Short problem ->
Determine the number of lines containing the word "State". Reply with it and nothing else.

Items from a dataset
───

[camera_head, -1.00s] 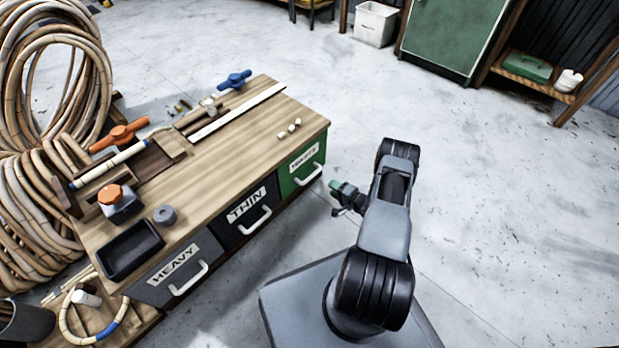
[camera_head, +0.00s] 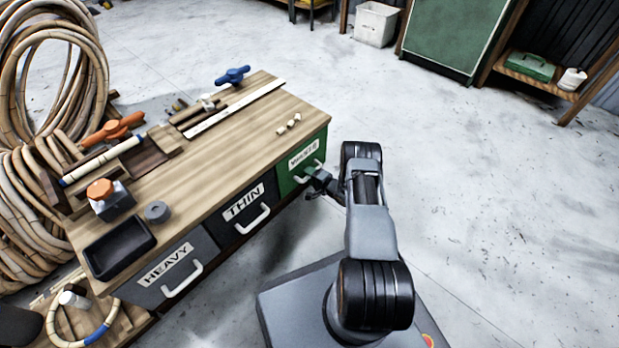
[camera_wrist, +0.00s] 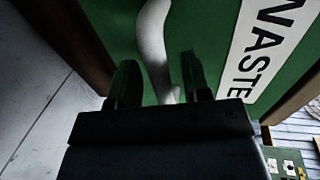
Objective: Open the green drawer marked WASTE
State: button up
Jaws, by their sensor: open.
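The green WASTE drawer (camera_head: 287,181) is at the right end of the workbench front, and it looks closed. Its white handle (camera_head: 313,171) is partly hidden by my gripper (camera_head: 318,180) in the head view. In the wrist view the green drawer front (camera_wrist: 210,30) fills the upper part, with the WASTE label (camera_wrist: 262,45) at right. The white handle (camera_wrist: 152,45) runs down between the two dark fingers of my gripper (camera_wrist: 155,82). The fingers are apart, on either side of the handle. I cannot tell whether they touch it.
The grey HEAVY drawer (camera_head: 150,283) and dark THIN drawer (camera_head: 230,228) sit left of the green one, both closed. Small pale pieces (camera_head: 289,124) lie on the bench top (camera_head: 240,150) above the green drawer. The floor (camera_head: 470,200) to the right is clear.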

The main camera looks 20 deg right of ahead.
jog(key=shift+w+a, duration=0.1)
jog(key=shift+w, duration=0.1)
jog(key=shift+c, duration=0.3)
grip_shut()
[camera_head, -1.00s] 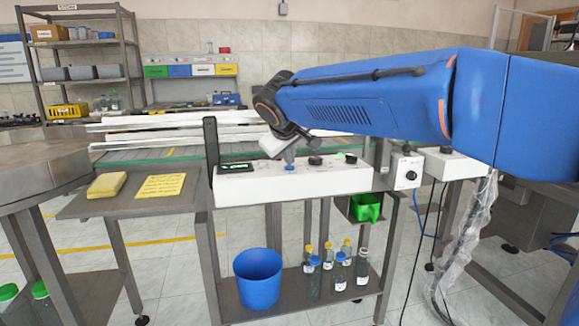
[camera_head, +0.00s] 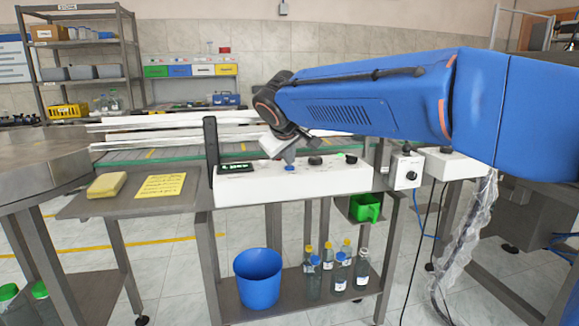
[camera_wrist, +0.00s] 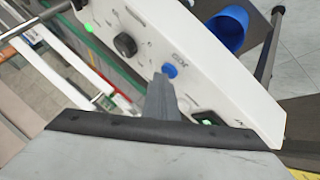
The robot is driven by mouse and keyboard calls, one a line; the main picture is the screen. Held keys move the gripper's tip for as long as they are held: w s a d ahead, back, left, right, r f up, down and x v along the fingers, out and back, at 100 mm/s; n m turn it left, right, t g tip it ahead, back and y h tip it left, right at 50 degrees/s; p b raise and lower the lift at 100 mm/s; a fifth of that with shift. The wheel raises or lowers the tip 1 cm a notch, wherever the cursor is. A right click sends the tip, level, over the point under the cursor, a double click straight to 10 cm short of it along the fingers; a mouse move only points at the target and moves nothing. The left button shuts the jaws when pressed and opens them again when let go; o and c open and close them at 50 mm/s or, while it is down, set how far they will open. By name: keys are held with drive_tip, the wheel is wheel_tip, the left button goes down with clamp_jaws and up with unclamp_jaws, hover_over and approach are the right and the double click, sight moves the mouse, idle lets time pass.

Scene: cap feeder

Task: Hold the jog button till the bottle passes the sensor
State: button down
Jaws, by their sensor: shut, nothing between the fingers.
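The white control panel (camera_head: 300,182) stands on the table's front edge with the blue jog button (camera_head: 289,168) on it. In the wrist view the jog button (camera_wrist: 169,71) lies just beyond my fingertips, beside a printed label. My gripper (camera_head: 289,156) is shut and empty, pointing down at the button; its fingers also show in the wrist view (camera_wrist: 162,82). The tip is at or very near the button; I cannot tell whether it presses it. The conveyor (camera_head: 150,155) runs behind the panel, partly hidden by my arm. I cannot make out a bottle on it or the sensor.
A yellow sponge (camera_head: 106,186) and a yellow note (camera_head: 161,186) lie left. Several bottles (camera_head: 340,272) and a blue bucket (camera_head: 258,279) are on the shelf below.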

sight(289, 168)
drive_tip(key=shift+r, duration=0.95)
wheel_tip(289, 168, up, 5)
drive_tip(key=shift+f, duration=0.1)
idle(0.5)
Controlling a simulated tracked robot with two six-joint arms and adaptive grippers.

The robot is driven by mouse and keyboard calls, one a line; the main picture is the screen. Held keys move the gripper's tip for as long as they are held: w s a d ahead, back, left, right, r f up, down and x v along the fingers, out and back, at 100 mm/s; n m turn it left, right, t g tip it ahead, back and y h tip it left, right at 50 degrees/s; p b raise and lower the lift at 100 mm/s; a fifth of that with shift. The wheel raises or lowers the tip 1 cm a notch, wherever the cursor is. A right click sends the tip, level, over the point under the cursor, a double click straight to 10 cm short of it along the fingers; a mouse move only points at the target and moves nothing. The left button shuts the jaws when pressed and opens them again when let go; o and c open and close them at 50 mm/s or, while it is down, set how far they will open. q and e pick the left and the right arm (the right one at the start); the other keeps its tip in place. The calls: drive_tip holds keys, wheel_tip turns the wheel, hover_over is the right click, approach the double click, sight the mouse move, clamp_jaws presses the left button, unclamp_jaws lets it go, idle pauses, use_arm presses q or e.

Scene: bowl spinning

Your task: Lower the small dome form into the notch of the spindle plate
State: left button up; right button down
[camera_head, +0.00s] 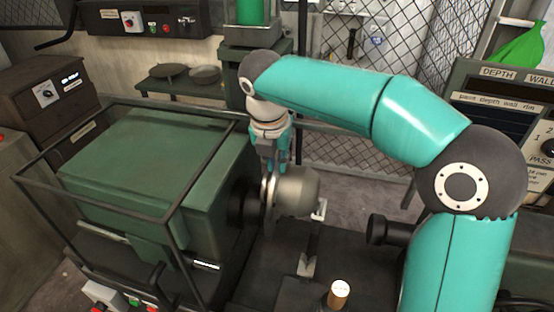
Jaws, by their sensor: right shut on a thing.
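The small dome form (298,191) is a dull grey metal dome lying on its side, with its rounded end to the right. My right gripper (276,166) reaches down from above and is shut on the dome form at its left end; the fingertips are partly hidden. The spindle plate (267,206) is a thin pale disc seen nearly edge-on, in front of the dark spindle of the green headstock. The dome form is right beside the plate. The notch is hidden, and I cannot tell whether the form sits in it. My left gripper is out of view.
The green headstock (140,165) stands at the left inside a dark guard frame (188,238). A dark tailstock (385,230) is at the right. A tool rest (313,240) stands below the dome. Bowls lie on a rear shelf (180,88).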

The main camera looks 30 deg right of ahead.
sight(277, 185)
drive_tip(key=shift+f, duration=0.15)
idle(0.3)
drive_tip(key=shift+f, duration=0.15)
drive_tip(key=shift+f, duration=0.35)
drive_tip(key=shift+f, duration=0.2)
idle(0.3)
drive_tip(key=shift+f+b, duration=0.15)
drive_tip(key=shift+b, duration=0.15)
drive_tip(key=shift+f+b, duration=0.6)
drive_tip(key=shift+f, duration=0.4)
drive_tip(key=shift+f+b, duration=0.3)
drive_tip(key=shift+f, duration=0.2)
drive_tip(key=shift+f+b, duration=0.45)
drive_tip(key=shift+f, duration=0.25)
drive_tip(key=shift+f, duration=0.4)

───

The completed task ->
3